Nah, ga mungkin dong tanya langsung ke orangnya.

Pernah suatu kali saya bertemu teman SD (cewek), lalu pembicaraan kami ngalor ngidul membicarakan teman-teman SD yang lain. Begitu tercetus satu nama temen cowok yang tinggal di luar negeri dan katanya beberapa kali bertemu, saya lempeng saja. Setahu saya si temen cowok ini sudah menikah memang. Jadilah saya tanya, “si anu sudah punya anak blum?” Teman saya itu menggeleng. Eh rupanya beberapa bulan kemudian saya dapat undangan dari mereka berdua.
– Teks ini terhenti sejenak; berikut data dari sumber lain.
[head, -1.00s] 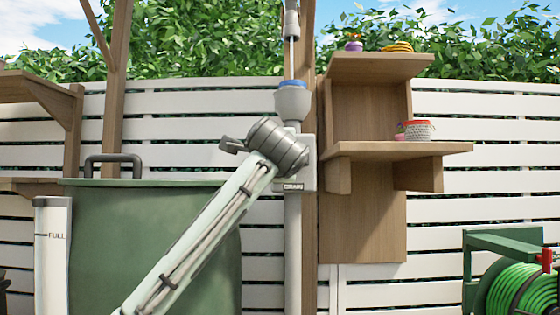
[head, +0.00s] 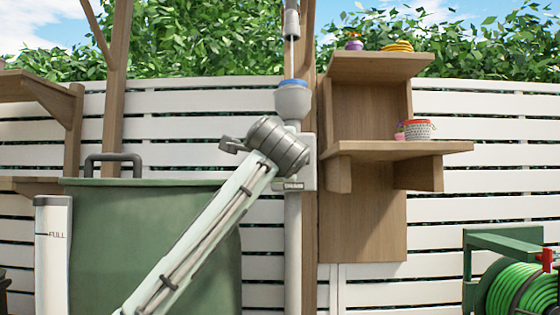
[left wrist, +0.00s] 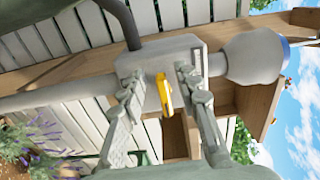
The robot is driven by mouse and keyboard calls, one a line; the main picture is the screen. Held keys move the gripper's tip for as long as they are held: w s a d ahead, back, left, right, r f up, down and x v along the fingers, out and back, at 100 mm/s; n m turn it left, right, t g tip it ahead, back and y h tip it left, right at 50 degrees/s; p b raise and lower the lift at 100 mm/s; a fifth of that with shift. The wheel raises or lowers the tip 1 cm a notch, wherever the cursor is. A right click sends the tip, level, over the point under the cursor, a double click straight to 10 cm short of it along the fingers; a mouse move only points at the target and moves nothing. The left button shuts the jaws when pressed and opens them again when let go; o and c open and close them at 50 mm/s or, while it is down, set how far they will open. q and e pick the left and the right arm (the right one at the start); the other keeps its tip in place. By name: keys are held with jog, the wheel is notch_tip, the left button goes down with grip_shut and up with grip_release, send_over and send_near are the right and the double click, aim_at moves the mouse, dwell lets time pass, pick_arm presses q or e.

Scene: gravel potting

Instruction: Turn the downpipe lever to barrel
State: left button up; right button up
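The downpipe (head: 293,235) runs down the fence post, with a grey diverter box (head: 309,160) partly hidden behind my left arm's wrist. In the left wrist view, the diverter box (left wrist: 160,60) carries a yellow lever (left wrist: 163,94). My left gripper (left wrist: 160,82) is open, with one finger on each side of the lever and a visible gap to it on both sides. The green barrel (head: 150,245) stands left of the downpipe. A small label under the box is too small to read. My right gripper is not in view.
A wooden shelf unit (head: 362,225) with small pots stands right of the downpipe. A green hose reel (head: 515,290) is at the lower right. A white level gauge (head: 52,255) marked FULL stands at the barrel's left. A white slatted fence (head: 450,215) runs behind.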

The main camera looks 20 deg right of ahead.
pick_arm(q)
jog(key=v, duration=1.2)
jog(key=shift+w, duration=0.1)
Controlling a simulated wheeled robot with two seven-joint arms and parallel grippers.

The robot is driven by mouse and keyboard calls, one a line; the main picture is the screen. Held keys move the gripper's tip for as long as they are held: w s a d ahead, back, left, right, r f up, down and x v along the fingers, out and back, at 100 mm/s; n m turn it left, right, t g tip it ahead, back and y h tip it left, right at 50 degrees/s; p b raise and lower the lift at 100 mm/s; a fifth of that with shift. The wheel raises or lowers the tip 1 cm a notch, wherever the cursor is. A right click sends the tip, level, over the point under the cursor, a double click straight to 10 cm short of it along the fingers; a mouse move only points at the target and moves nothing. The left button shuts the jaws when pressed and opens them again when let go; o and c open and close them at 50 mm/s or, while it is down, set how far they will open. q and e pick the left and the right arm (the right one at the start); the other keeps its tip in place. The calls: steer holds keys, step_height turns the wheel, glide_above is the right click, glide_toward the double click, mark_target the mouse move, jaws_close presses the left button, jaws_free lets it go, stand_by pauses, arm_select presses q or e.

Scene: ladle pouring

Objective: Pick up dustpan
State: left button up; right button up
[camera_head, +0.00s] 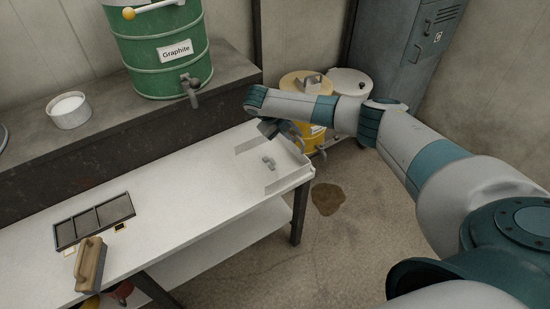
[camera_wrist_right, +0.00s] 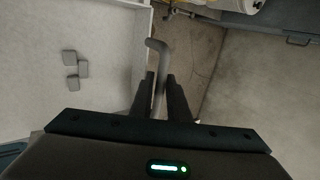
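The dustpan (camera_head: 283,184) is a pale, low-walled pan at the right end of the white workbench, with small grey lumps in it. In the right wrist view its white wall (camera_wrist_right: 145,40) shows at upper left, and its bent grey handle (camera_wrist_right: 157,52) runs down between my fingers. My right gripper (camera_head: 270,128) is at the far right end of the bench, beside the pan. In the right wrist view the right gripper (camera_wrist_right: 160,78) has its two dark fingers close on both sides of the handle and appears shut on it. My left gripper is out of view.
The white workbench (camera_head: 200,190) holds a dark three-part tray (camera_head: 95,220) and a brush (camera_head: 90,262). A green Graphite drum (camera_head: 160,75) and a white pot (camera_head: 69,110) stand on the ledge behind. A yellow drum (camera_head: 295,90) and a dark floor stain (camera_head: 328,199) are right of the bench.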

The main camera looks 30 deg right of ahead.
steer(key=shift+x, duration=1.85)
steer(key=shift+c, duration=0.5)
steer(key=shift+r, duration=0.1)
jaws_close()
Oalah rupanya teman saya yang tinggal di luar negeri itu sudah lama bercerai dan akhirnya malah nyangkut sama teman saya yang cewek itu.

Atau ada lagi keadaan canggung. Melihat teman saya yang diketahui sudah menikah datang bareng teman saya yang cowo ketika buka puasa bersama. Saya juga lempeng aja, toh kami memang akrab kalau berteman. Apalagi kalau masih teman sekolah (sebelum kuliah), pasti tinggalnya tidak jauh satu sama lain. Eh rupanya teman saya yang cewek itu sudah cerai juga dan lagi ‘dekat’ sama teman saya yang cowo—walau akhirnya ga jadi sih.
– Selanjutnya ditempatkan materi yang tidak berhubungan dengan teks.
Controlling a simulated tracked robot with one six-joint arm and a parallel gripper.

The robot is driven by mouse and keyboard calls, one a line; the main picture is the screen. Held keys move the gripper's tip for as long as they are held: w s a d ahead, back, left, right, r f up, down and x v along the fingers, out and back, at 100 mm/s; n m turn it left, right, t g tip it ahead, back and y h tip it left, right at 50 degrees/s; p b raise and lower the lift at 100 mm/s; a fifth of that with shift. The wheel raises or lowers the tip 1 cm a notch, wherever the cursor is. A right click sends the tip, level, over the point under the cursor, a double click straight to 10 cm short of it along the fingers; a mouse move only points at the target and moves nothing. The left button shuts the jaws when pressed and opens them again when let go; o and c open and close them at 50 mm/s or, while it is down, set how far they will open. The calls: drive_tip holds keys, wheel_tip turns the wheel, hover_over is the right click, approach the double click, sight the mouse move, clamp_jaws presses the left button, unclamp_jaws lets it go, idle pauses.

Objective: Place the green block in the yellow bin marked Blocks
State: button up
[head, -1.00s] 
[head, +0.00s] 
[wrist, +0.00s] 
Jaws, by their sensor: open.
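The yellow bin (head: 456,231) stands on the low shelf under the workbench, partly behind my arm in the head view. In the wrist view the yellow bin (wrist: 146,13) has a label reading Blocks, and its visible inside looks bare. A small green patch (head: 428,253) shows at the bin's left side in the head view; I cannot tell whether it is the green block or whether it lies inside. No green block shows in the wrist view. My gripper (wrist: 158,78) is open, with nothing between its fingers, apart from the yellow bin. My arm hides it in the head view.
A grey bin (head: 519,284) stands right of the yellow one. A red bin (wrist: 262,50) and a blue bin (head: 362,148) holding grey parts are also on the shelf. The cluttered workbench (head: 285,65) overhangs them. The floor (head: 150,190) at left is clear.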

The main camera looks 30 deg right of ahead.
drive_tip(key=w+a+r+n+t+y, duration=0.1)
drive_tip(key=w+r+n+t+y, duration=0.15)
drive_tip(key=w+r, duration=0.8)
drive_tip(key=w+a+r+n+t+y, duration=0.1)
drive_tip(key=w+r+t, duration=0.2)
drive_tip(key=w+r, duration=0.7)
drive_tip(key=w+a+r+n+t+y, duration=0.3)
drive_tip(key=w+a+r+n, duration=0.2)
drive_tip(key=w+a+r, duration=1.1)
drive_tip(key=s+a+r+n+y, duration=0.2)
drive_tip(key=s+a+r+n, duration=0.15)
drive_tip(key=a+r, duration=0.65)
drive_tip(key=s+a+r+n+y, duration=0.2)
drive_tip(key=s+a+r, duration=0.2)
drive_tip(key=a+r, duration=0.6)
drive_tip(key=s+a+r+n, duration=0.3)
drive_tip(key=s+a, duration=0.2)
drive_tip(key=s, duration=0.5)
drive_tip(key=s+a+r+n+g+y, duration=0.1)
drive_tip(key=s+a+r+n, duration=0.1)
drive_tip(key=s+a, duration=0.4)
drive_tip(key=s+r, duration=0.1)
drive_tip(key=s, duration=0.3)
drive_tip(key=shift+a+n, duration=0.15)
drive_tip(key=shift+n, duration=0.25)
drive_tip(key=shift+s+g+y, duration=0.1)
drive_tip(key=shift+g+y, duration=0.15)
Atau ketika kita rajin nengokin FB. Suka ada pertanyaan, “perasaan kemarin unggah foto honeymoon sama orang yang begini-begini, eh tapi kok pas ketemu yang digandeng dan dikenalin kok beda ya?” Nah, loh.

Apalagi kalau punya penyakit hapal nama ga hapal orang, jeeeng! Bisa kejadian tuh sebut nama mantan pacar tahunan di depan suami yang sekarang. Haiyah.

Namun, ngulik-ngulik profl FB teman sebelum ketemu juga suka menimbulkan pertanyaan lain. Nah ini rada gosip karena suka nyentil SARA. Pertanyaan iseng “orang mana?” bisa merembet ke “agamanya apa?”. Nah yang terakhir ini biasanya saya tanya kalau emang mencurigai sesuatu. Bukannya mau diskriminasi, Cuma nanti kan ga enak kalau lagi ketemu saya ajak-ajak shalat terus orangnya ga mau karena emang beda kan jadi aneh. Belum kalau saya lagi keluar cerewetnya tiba-tiba ceramah pentingnya shalat berjamaah.

Ada pula pertanyaan yang maksudnya basa basi malah jadi bahan gosip. Misalnya ketika bertemu kenalan dengan anaknya untuk pertama kali, apa coba pertanyaan yang biasa muncul? “Mirip siapa ya?”

Ini kan pertanyaan iseng. Tapi bisa loh jadi bisik-bisik karena rupanya bukan anak kandung. Kalau di luar negeri mah biasa. Di sini? Padahal saya salut loh sama yang asuh anak.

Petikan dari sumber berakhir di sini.